Même le taureau reconnaît ses taures. Succès bœuf assuré! Puis sérieusement, je suis capable de comprendre qu’un enfant n’admette pas sa faute. Mais un adulte ! Regardez notre PM Legault, il ne craint pas d’avouer qu’il s’est trompé. Pas toujours, mais la plupart du temps. Une facette de sa personnalité qui le rend sympathique.

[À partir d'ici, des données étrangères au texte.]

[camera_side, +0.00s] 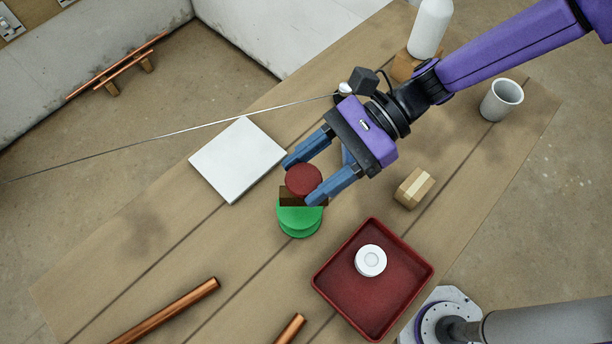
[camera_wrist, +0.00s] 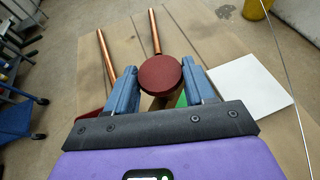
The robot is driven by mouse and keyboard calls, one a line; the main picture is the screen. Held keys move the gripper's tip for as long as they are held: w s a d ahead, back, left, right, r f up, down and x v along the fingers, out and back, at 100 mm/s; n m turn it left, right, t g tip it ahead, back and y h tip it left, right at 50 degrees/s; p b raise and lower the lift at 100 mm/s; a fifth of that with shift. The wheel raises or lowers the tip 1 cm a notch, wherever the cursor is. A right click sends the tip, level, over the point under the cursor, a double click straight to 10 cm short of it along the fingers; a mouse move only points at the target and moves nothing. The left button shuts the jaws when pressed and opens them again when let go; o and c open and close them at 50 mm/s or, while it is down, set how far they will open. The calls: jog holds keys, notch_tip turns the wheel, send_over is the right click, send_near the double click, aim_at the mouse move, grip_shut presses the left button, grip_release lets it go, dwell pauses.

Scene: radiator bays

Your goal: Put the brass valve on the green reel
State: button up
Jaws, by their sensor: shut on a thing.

La personne qui s’entête à répéter qu’elle a raison me casse les pieds, les oreilles, alouette. Bon, me voilà pompée. Avez-vous remarqué que quiconque commence sa phrase par : je peux me tromper mais… est convaincue en partant d’avoir raison. Que l’orgueilleux ou le fat est certain qu’il paraîtrait carrément inférieur et souffrirait de geysers de culpabilité s’il fallait qu’il admette une once d’erreur de sa part. Son auréole, s’il en a une, lui serre un peu trop fort la tête. Grosse devanture, p’tit magasin… De là, les guerres, les tueries, les violences. C’est la certitude qu’il tient la vérité qui rend l’Homme si cruel. Ça va loin tout ça. Le débat devient oisif et inutile. Parole de Devos : on a toujours tort d’essayer d’avoir raison devant des gens qui ont toutes les bonnes raisons de croire qu’ils n’ont pas tort. Vous me suivez ?

On sait tout, on connaît tout sauf que la réalité est toute autre. On croit tout savoir du désert alors qu’au creux de notre main gît un tout petit grain de sable. Ce n’est pas parce que l’on ne s’informe pas que l’on connaît tout. De toute façon quoiqu’il arrive, il y a toujours quelqu’un pour affirmer qu’il savait que ça arriverait.

Cette petite pensée humoristique de Léo Campion : celui ou celle qui reconnaît ses torts est une personne honnête. Celui ou celle qui reconnaît son erreur quand il ou elle a raison est marié(e) ! Et dans le mariage, l’un des deux dit à l’autre : il ne peut y avoir que deux solutions, soit j’ai raison, soit tu as tort !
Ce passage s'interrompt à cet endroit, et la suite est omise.